** Begin ENTRIES PROVIDED **
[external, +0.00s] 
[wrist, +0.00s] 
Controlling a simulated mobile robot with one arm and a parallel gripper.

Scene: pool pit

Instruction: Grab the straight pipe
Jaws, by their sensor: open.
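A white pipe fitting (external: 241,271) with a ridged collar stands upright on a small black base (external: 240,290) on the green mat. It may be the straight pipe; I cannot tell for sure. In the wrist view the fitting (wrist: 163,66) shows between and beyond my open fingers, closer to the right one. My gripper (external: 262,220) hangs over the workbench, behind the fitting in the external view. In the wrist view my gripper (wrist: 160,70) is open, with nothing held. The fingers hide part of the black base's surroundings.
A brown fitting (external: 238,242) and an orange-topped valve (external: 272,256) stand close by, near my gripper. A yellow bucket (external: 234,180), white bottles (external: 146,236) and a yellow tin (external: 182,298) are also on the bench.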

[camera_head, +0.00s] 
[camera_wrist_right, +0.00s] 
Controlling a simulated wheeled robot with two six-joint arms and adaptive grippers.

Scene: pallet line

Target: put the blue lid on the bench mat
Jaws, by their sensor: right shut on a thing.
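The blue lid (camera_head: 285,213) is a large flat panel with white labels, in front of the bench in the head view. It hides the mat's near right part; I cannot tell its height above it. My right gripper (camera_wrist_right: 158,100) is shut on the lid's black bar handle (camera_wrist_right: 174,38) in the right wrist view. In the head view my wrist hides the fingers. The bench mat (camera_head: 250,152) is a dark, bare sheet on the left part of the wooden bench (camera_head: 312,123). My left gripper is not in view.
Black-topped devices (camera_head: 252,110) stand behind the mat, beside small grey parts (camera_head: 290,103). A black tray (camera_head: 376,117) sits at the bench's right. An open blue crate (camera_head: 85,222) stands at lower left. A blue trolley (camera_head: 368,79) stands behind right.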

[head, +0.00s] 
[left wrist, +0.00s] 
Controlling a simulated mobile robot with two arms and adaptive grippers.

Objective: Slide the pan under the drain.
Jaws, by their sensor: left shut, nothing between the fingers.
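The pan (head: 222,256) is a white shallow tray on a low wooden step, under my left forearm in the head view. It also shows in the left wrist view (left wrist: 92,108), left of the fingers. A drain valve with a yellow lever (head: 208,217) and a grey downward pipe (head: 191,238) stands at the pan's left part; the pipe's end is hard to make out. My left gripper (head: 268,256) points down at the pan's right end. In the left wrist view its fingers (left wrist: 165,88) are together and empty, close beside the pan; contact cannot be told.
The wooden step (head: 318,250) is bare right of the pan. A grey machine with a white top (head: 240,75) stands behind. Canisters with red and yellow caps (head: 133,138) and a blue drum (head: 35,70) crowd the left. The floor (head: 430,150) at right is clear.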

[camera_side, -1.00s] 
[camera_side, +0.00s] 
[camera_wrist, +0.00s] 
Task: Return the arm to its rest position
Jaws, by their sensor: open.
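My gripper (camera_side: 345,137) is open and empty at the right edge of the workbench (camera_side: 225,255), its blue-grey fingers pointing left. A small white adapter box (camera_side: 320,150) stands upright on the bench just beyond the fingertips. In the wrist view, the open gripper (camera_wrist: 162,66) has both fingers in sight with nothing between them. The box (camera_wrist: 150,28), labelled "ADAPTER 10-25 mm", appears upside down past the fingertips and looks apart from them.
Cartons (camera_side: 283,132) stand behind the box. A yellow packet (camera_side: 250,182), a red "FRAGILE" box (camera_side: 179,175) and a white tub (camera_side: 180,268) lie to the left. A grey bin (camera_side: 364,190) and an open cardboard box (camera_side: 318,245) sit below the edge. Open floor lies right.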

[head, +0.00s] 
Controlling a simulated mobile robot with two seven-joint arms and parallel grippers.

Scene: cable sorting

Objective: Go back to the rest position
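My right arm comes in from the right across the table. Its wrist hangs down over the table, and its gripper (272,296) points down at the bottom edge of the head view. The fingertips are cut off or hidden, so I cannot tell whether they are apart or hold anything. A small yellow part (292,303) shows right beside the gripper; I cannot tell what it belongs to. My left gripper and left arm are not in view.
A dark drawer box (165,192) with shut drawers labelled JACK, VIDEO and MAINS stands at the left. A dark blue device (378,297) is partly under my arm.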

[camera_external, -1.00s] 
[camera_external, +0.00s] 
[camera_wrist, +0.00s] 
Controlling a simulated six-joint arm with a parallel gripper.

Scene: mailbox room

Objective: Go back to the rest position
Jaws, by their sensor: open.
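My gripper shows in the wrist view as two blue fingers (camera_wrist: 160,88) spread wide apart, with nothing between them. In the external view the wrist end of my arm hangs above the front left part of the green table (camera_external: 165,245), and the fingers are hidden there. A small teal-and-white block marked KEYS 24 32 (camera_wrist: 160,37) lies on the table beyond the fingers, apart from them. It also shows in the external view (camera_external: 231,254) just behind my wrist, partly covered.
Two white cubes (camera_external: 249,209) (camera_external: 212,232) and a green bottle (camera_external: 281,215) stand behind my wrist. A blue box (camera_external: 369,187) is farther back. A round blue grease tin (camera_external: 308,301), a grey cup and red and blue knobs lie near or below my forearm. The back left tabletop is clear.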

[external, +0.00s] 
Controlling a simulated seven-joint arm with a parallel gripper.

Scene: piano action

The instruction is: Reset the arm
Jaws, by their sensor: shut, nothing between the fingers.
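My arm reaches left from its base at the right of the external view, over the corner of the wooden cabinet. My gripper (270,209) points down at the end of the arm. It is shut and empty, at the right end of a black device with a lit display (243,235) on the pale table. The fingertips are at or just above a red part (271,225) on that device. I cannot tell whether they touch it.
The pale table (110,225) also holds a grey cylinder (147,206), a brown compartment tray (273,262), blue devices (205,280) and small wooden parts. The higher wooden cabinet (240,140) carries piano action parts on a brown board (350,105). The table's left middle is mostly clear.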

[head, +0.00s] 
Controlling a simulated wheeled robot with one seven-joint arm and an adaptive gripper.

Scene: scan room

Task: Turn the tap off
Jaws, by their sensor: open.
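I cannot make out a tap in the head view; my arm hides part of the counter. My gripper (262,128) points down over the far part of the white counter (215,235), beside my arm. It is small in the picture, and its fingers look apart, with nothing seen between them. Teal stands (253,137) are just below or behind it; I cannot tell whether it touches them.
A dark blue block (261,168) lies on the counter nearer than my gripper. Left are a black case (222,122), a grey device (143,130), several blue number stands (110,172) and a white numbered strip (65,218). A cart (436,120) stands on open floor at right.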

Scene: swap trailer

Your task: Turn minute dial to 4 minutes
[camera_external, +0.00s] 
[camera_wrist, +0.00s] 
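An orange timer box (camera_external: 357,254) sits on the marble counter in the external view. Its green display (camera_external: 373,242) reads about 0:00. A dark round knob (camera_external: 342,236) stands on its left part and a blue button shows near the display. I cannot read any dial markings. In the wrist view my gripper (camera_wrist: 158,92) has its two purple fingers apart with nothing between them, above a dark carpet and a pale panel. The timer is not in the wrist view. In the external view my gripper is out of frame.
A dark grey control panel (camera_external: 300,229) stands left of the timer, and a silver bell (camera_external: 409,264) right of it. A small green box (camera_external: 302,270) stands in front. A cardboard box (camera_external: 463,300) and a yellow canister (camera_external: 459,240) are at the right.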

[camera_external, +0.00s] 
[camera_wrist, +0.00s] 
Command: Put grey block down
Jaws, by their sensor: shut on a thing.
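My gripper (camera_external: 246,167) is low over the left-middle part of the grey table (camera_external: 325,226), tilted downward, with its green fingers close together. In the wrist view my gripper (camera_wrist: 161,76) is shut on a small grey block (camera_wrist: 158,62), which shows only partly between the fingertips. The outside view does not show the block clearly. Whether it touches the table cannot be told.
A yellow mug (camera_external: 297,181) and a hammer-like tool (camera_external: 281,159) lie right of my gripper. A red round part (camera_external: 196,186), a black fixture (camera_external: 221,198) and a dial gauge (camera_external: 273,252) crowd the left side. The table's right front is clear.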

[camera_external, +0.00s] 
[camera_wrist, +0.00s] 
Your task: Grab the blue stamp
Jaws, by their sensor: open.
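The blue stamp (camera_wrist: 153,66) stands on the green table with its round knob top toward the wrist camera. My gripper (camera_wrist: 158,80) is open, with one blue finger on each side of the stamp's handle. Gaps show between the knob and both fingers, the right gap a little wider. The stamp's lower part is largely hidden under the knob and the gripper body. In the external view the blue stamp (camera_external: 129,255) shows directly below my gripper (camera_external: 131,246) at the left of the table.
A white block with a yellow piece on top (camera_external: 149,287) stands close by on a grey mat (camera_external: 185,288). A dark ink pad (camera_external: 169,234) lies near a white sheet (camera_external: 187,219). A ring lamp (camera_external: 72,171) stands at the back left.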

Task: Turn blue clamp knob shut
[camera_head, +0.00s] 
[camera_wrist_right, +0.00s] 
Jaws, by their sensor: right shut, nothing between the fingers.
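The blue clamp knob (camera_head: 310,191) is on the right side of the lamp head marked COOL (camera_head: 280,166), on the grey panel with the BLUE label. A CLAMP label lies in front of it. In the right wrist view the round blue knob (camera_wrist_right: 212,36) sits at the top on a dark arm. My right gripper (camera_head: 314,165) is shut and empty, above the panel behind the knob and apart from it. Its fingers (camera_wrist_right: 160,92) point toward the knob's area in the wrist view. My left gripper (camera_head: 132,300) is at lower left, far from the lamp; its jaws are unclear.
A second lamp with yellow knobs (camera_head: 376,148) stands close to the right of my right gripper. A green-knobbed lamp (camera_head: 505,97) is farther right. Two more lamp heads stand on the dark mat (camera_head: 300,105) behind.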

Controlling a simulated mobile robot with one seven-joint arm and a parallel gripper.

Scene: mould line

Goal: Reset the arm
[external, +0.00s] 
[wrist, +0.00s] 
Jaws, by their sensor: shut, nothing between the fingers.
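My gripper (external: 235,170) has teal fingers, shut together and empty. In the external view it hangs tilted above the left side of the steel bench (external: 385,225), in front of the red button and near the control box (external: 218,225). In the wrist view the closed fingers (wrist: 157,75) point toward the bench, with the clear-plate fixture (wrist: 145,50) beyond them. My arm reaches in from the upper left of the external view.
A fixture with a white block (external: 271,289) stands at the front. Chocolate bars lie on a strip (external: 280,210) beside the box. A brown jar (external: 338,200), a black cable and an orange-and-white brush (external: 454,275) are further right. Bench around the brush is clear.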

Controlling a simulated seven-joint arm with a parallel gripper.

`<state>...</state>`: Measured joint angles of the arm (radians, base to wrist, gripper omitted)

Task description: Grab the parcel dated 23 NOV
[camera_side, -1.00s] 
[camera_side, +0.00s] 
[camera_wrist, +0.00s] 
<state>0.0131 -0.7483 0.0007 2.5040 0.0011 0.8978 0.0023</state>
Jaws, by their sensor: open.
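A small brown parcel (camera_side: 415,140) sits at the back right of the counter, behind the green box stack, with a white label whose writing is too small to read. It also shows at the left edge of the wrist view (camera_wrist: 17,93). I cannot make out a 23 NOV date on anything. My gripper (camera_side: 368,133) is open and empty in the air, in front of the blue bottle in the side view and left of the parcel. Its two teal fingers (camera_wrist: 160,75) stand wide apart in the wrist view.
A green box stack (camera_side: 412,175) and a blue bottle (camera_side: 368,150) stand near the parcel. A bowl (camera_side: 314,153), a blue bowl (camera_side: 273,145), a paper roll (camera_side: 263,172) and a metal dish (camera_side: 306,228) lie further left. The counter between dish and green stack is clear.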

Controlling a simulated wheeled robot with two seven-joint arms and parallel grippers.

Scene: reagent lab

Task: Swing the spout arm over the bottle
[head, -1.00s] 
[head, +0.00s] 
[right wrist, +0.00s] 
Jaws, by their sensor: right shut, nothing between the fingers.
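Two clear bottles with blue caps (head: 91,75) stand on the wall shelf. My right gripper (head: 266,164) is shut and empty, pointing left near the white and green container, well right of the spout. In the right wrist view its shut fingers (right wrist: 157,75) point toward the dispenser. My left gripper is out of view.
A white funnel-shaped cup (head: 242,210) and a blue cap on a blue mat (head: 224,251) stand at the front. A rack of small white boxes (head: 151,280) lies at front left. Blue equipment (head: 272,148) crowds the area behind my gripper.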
** End ENTRIES PROVIDED **
GIVEN EXERCISE >>
Everything from the first line through the line containing "Target: put the blue lid on the bench mat" should be quoted exactly, and nothing beyond it.

EXERCISE RESPONSE >>
[external, +0.00s] 
[wrist, +0.00s] 
Controlling a simulated mobile robot with one arm and a parallel gripper.

Scene: pool pit

Instruction: Grab the straight pipe
Jaws, by their sensor: open.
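A white pipe fitting (external: 241,271) with a ridged collar stands upright on a small black base (external: 240,290) on the green mat. It may be the straight pipe; I cannot tell for sure. In the wrist view the fitting (wrist: 163,66) shows between and beyond my open fingers, closer to the right one. My gripper (external: 262,220) hangs over the workbench, behind the fitting in the external view. In the wrist view my gripper (wrist: 160,70) is open, with nothing held. The fingers hide part of the black base's surroundings.
A brown fitting (external: 238,242) and an orange-topped valve (external: 272,256) stand close by, near my gripper. A yellow bucket (external: 234,180), white bottles (external: 146,236) and a yellow tin (external: 182,298) are also on the bench.

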[camera_head, +0.00s] 
[camera_wrist_right, +0.00s] 
Controlling a simulated wheeled robot with two six-joint arms and adaptive grippers.

Scene: pallet line

Target: put the blue lid on the bench mat

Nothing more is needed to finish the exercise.